If I went five years before LP5's release and showed it to someone, they probably could understand why it's considered a classic by a lot of people, and probably hail it as one immediately. It's because it builds on the foundation of electronic music, Kraftwerk and the like, and is radically different from almost any other electronic music. And, just by osmosis, you probably have a decent idea of what most popular electronic sounds, by virtue of living in modern society. So even though these two releases are separated by next to nothing time-wise, by your admission, they still have a distinctly different effect on people depending on when they are listening to it, so I think that music is still pretty timebound and contextual in terms of deeming it a 'classic.' That's why I think people take time into account when judging an album as a 'classic.'
Second, this is more open-ended, but how much do you think timelessness plays a role in something being a 'classic.' I mean, a lot of 80s industrial music sounds pretty dated, but albums released then would still be classics of industrial music. A lot of experimentation in the 60s comes off as pretty dated, but we still call the experimental stuff the Beatles did 'classic.' How much do you think this factors into something being a 'classic?' Also, is there a distinction to you about something being a 'classic of X-genre' and a classic full-stop?

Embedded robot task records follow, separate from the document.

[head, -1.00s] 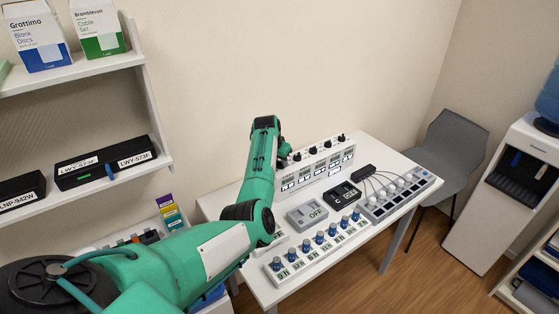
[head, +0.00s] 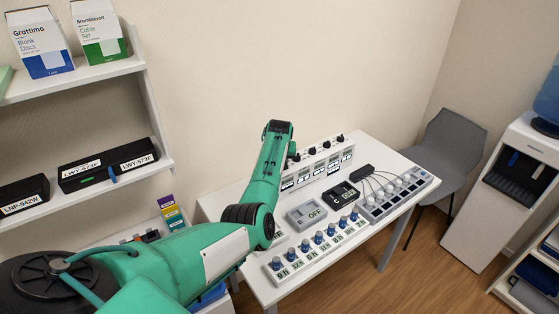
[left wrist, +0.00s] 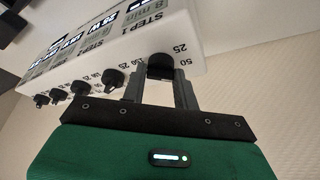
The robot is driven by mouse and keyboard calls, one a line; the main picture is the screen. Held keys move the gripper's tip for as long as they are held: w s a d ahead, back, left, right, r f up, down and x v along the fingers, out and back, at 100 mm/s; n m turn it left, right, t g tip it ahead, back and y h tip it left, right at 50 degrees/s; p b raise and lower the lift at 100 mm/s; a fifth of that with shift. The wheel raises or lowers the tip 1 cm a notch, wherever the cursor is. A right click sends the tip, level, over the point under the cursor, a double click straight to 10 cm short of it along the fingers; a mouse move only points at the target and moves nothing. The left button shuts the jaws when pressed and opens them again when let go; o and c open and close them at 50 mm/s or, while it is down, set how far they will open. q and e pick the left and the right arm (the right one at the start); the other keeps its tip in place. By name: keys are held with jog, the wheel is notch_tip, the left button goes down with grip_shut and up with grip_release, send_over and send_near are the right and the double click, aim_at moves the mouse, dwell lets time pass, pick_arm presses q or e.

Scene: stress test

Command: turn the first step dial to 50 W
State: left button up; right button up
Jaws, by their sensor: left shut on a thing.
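The white control box (head: 319,165) with a row of black dials stands at the back of the table. In the left wrist view, its "STEP 1" label is at the top and the first step dial (left wrist: 160,66) is black, with "50" and "25" printed beside it. My left gripper (left wrist: 160,82) is shut on this dial, one grey finger on each side. The dial's pointer is hidden, so its setting cannot be read. In the head view my left arm hides the gripper and the box's left end. My right gripper is not in view.
Other black dials (left wrist: 113,78) line the box close by. On the table are a grey "OFF" box (head: 307,213), a black display unit (head: 341,195), a strip of blue knobs (head: 318,247) and a wired panel (head: 398,194). A shelf (head: 75,75) stands at left.

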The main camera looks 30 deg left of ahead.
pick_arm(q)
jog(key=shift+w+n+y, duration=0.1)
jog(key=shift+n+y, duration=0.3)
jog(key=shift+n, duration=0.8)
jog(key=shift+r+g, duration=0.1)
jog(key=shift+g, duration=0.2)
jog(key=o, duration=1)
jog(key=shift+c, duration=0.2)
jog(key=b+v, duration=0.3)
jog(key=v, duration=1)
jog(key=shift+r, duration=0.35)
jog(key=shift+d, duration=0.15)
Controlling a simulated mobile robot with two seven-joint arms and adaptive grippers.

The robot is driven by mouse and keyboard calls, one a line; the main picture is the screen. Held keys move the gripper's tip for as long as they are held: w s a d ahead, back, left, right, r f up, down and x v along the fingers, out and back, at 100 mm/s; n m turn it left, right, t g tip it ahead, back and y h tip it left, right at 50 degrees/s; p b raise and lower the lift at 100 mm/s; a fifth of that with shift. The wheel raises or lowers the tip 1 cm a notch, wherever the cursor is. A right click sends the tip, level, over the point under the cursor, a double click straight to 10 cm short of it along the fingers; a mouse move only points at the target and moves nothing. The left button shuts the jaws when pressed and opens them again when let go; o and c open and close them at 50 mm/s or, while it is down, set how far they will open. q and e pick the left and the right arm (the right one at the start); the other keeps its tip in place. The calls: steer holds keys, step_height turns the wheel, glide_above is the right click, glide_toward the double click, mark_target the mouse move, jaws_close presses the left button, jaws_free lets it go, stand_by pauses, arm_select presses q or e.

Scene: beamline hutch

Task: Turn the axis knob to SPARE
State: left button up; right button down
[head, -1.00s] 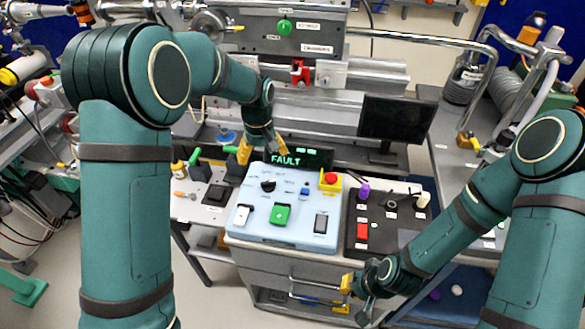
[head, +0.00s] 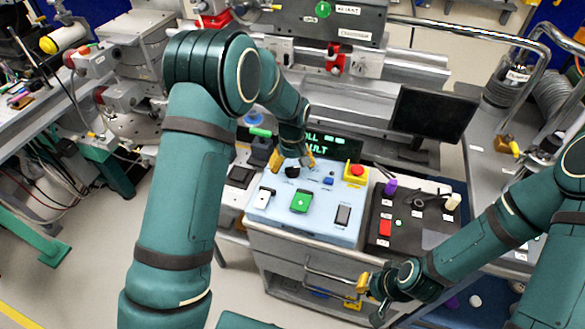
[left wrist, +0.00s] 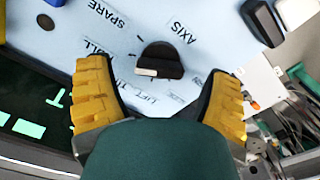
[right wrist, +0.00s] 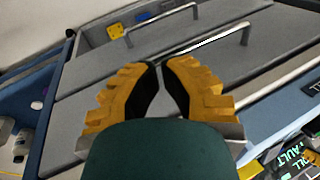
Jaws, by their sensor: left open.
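The axis knob (head: 291,172) is a black dial on the light blue control panel (head: 262,206). In the left wrist view the knob (left wrist: 162,58) shows a pale mark on its lower-left edge, on the side of the ROLL and LIFT labels; the exact setting is unclear. The SPARE label (left wrist: 108,14) is at upper left, AXIS (left wrist: 181,31) at upper right. My left gripper (head: 293,163) is open just over the knob, its fingers apart with the knob beyond and between them, no contact visible. My right gripper (head: 368,284) is shut and empty near the drawer front.
The display (head: 335,146) behind the panel shows FAULT with partly hidden text above. Drawer handles (head: 330,276) stick out below.

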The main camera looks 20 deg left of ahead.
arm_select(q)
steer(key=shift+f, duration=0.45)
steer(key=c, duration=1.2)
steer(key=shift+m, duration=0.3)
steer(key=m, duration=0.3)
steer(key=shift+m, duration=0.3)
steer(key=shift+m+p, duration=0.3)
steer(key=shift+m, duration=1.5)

Anyways, keep up the good work. I am now inspired to make my own "Undisputed Classics" list, so thanks for the thought.
To play devil's advocate - and I have been known to call some albums an "instant classic" - as shorthand for something that is not only great but has stood the test of time, "classic" is hard to beat. Maybe it's a little like "genius," a word that has gradually lost a distinctive meaning due to overuse.